Por los altavoces, sonaban éxitos de los ochenta. Cuando le tocó el turno a On Broadway, de Georges Benson, sufrí el síndrome estan tocant la nostra cançó y estuve a punto de recitar un haikú dedicado a la mujer de mi vida, la misma que, incomprensiblemente, sigue sin hacerme ningún caso. Por suerte para todos, sonó el enérgico Balls of fire y apareció Quequé, vestido de persona que viste igual en el escenario que fuera. Llevaba perilla, un pitillo en la mano y una copa en la otra. Saber fumar y beber en un escenario requiere años de práctica y enseguida se vio que, en este aspecto, Quequé ha hecho los deberes. Tiene 25 años y una voz y una dicción que le convierten en uno de los monologuistas más prometedores del país. Su actuación empezó con un monólogo sobre los monólogos, un género discutible, es cierto, pero no más que el de los artículos sobre cómo escribir un artículo. Por cierto: Quequé se llama Quequé por su hermana, que llamaba quecos a sus muñecos y Queque a su hermano. Él le añadió el acento. Al cabo de un rato, estuvo claro que Quequé es el compañero ideal para que te toque de compañero en la mili o en la celda de la cárcel: legal, descarado, menos duro de lo que parece, simpático y lo bastante listo para saber qué hacer en caso de orgía, bombardeo o pelea.
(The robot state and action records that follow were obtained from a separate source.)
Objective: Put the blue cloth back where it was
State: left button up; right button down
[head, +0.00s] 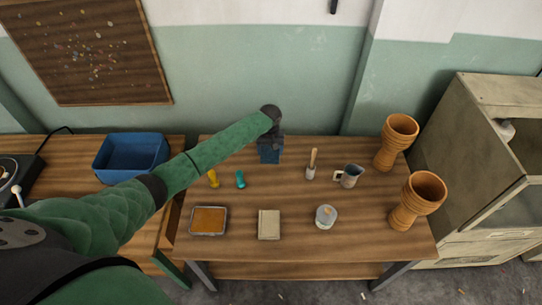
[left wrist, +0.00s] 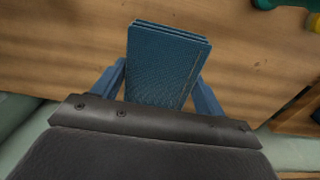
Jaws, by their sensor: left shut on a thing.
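The blue cloth (head: 269,155) is a small folded stack near the back edge of the wooden table. My left gripper (head: 270,148) comes down over it from above and is shut on it. In the left wrist view the cloth (left wrist: 165,62) shows its layered edge and lies between the two blue fingers of my left gripper (left wrist: 163,85). Its underside is hidden, so I cannot tell whether it touches the table. My right gripper is not in view.
On the table (head: 285,260) stand a yellow item (head: 213,180), a teal item (head: 240,180), a brush (head: 312,165), a metal jug (head: 349,176), a tray (head: 208,221), a beige block (head: 269,224), a jar (head: 326,216) and two goblet drums (head: 416,200). A blue bin (head: 130,155) is left.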

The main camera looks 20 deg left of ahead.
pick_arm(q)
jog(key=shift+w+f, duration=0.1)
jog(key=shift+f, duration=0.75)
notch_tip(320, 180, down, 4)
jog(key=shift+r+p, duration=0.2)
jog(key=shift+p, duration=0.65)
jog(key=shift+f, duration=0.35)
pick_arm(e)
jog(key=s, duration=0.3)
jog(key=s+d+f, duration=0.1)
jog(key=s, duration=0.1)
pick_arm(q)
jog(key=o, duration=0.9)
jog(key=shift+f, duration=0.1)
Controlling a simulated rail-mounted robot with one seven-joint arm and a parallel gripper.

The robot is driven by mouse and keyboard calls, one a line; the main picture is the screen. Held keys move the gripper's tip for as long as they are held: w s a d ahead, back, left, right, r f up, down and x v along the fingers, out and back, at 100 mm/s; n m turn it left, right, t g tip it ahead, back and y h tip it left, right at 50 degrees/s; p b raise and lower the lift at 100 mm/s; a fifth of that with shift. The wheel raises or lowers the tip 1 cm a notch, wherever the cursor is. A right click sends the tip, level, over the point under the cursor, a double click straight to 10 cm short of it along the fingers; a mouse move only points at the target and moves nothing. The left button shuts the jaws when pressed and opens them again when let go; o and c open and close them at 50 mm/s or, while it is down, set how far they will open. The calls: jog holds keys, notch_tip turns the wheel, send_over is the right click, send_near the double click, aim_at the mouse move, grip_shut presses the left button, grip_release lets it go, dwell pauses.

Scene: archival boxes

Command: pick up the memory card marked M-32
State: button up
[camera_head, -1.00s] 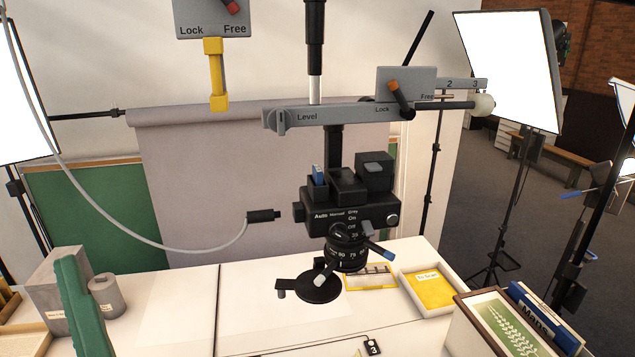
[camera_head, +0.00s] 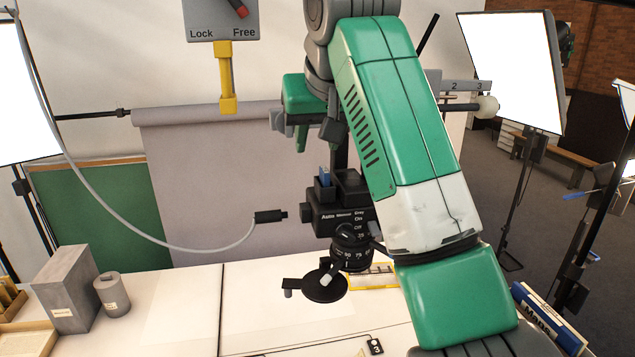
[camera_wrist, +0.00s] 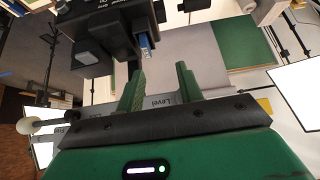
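A small blue card (camera_head: 324,177) stands upright, partly sunk in the top left of the black camera (camera_head: 350,215). It also shows in the wrist view (camera_wrist: 145,44); any marking on it is too small to read, so I cannot tell whether it is M-32. My gripper (camera_head: 313,143) is open and empty, pointing down, above the card in the head view. In the wrist view my gripper (camera_wrist: 158,76) has its two green fingers apart, with the card beyond them, above the left finger. My arm hides the right part of the camera.
A grey lever panel (camera_head: 222,22) with a yellow handle hangs at upper left. A cable (camera_head: 120,220) with a black plug (camera_head: 270,216) hangs left of the camera. A round black plate (camera_head: 323,287) is below. A grey box (camera_head: 66,290) and cylinder (camera_head: 112,294) stand at left.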

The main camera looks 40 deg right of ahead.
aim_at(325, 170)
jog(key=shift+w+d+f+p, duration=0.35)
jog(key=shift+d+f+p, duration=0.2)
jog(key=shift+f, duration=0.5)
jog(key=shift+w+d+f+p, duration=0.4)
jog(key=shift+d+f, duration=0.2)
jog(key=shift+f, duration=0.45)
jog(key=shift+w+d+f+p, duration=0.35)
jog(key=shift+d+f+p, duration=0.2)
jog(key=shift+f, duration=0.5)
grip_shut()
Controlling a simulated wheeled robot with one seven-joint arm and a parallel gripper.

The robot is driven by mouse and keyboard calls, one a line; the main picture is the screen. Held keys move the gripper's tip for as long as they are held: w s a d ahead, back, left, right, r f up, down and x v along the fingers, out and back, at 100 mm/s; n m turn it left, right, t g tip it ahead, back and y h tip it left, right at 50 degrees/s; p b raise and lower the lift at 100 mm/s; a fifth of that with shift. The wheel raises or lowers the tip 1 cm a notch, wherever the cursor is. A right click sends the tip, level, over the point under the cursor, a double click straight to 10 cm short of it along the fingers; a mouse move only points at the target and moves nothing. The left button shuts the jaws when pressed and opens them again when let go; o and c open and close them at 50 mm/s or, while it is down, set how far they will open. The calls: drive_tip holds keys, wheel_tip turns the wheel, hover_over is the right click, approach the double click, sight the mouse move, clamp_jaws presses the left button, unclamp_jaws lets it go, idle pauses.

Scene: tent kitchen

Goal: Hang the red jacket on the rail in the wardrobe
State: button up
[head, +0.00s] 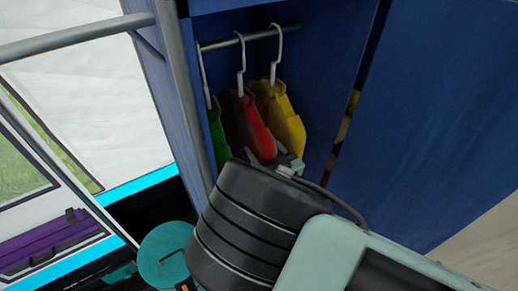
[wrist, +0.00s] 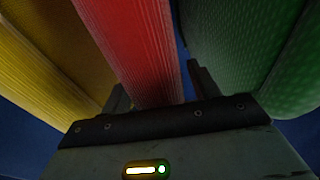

Cada vez que estaba a punto de terminarme una copa, se me acercaba una camarera que, además de quitarme el hipo, me quitaba el vaso.

En el escenario, Quequé intentó ganarse a un público que defendió su prestigio de frío y exigente, de difícil y entendido. El artista, al ver que no sería tan fácil como otras veces, buscó atajos de risoterapia cómplice, como cuando dijo: "Yo soy de Salamanca. Lo siento, no he podido traer los archivos". Se metió con Aznar, quizá sin saber que para eso ya tenemos un experto local, Rubianes, que cada noche le atiza a discreción. También le dio caña a Zapatero, y a Antena 3, pero él mismo percibió que eso era demasiado fácil y añadió: "No me aplaudáis. Es demagogia". Donde más brilló fue en la manera de decir las cosas y en su interpretación crítica del costumbrismo, modalidad en la que destaca Carles Flavià, que estaba presente en la sala y que vio como su amigo afirmaba: "El objetivo de esta actuación es follar" (una declaración acorde con su visión del sexo, escéptica y heterosexual). Su monólogo sobre los cantautores fue el mejor de la noche. Si lo trabaja un poco, puede convertirse en un clásico. Divide a los cantautores en amargados, surrealistas y comprometidos, y no duda en cachondearse higiénicamente de Pedro Guerra, Ismael Serrano y Silvio Rodríguez (ahora algún cantautor debería escribir una canción contra los monologuistas). Quizá cometió el error de empujar un poco al público, señalando con una inflexión de la voz el lugar en el que había que aplaudir. Lanzó algunos anzuelos que, por obvios, la platea no mordió. Porque el público de Barcelona es frío y exigente, difícil y entendido. Por eso le premió con unos cordiales aplausos, con simpatía pero sin entregarse, como esas personas que ya tienen decidido no follar en la primera cita y ya veremos si en la segunda.